The La’s are a legendary example of British-pop flameout: a rush of love for their first shows and sparkling singles; then three years spent cutting a debut album, which the Liverpool band’s obsessive singer-guitarist Lee Mavers disowned on release in 1990. The La’s (Go! Discs) is classic modernist jangle, but BBC in Session (Go! Discs) — four 1987-90 studio dates for British radio — may be the album he wanted to make, with a live, warm gallop to “Doledrum,” “There She Goes” and “I Can’t Sleep” that is more naturally Beatlesque than anything in Oasis’ catalog. Don’t choose between The La’s and the BBC set. Buy both — it’s like getting With the Beatles and Rubber Soul at the same time.

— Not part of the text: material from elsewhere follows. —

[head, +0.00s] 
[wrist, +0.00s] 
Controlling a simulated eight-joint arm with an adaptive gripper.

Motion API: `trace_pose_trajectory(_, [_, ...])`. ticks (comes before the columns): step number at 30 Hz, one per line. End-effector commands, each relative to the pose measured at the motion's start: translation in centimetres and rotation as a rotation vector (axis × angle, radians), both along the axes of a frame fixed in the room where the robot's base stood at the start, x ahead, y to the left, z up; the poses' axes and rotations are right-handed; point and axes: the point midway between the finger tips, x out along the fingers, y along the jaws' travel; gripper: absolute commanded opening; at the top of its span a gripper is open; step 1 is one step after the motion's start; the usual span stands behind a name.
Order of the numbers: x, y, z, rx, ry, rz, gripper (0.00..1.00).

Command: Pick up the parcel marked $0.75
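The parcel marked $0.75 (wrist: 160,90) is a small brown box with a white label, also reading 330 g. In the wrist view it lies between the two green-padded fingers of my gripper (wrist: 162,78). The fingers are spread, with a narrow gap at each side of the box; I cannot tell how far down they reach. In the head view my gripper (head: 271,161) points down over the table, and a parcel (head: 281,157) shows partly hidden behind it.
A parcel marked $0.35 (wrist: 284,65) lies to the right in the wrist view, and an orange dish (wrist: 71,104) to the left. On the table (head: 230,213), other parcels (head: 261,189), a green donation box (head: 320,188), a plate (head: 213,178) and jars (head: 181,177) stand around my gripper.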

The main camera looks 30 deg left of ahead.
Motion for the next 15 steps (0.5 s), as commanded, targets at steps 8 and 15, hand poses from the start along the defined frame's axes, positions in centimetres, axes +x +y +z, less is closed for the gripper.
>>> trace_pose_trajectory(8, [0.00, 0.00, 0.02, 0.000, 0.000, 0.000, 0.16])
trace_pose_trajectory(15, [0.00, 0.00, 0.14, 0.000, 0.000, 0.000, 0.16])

Field of Fire: Deluxe (Reaction) is a double-vision reissue of Television guitarist Richard Lloyd‘s second solo album: a CD of the complete 1987 release; another CD of Lloyd freshening the rushed, dated production on the original tapes with new vocals and more guitars. They are both great albums. The first highlights the Keith Richards-style bite Lloyd brought to Television’s guitar poetry; the second peels back the reverb and emphasizes the slicing force Lloyd brings to every stage.